Announcing additional Linux controls for Amazon ECS tasks on AWS Fargate

Introduction

An Amazon Elastic Container Service (Amazon ECS) task is a number of co-located containers that are scheduled on to AWS Fargate or an Amazon EC2 container instance. Containers use Linux namespaces to provide workload isolation—and with namespaces—even though containers are scheduled together in an Amazon ECS task, they’re still isolated from each other and from the host.

Today we’re excited to announce that customers can now tune Linux kernel parameters in ECS tasks on AWS Fargate. Tuning Linux kernel parameters can help customers optimize their network throughput when running containerized network proxies or achieve higher levels of workload resilience by terminating stale connections. This launch provides parity for ECS tasks launched on AWS Fargate and Amazon EC2 container instances.

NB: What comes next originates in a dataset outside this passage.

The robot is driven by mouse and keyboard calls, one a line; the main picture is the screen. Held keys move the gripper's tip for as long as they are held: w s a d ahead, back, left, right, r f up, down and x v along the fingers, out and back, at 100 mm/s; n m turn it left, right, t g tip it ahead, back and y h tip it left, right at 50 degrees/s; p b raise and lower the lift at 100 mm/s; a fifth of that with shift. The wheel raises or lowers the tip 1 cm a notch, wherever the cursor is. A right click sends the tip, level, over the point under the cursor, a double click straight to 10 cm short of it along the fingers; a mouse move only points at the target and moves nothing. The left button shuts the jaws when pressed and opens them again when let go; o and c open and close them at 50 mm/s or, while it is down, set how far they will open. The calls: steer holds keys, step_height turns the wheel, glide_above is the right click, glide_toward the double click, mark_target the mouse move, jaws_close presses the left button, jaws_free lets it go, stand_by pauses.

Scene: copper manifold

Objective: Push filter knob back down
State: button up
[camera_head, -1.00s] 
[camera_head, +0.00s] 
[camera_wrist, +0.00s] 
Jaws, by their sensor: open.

Additionally with today’s launch, the process id (PID) namespace can now be shared by all containers in the same ECS task on AWS Fargate. Sharing the PID namespace between containers in the same ECS task unlocks additional workload observability on AWS Fargate. Observability tools, such as container runtime security tools, can now run as a side car container and observe an application’s processes in the shared PID namespace. The PID namespace joins the network namespace, which is used with the awsvpc networking mode, in the list of namespaces that can be shared by all containers in an ECS task on AWS Fargate.

In this post, we’ll dive into System Controls and PID namespace sharing on AWS Fargate.

System controls

Within a Linux system, the parameters of the kernel can be tuned with the command line utility sysctl. When starting containers locally, for example with the Docker or finch command line interface, you can pass in the --sysctl flag to change the kernel parameters. Within an ECS task, parameters can be defined with the systemControl key in a Task Definition.

Customers running containerized network proxies on AWS Fargate have told us they often need to tune net.* kernel parameters to allow their workloads to reach higher throughput demands. Frequently requested kernel parameters include the maximum number of queued connections with net.core.somaxconn and the range of temporary ephemeral ports with net.ipv4.ip_local_port_range.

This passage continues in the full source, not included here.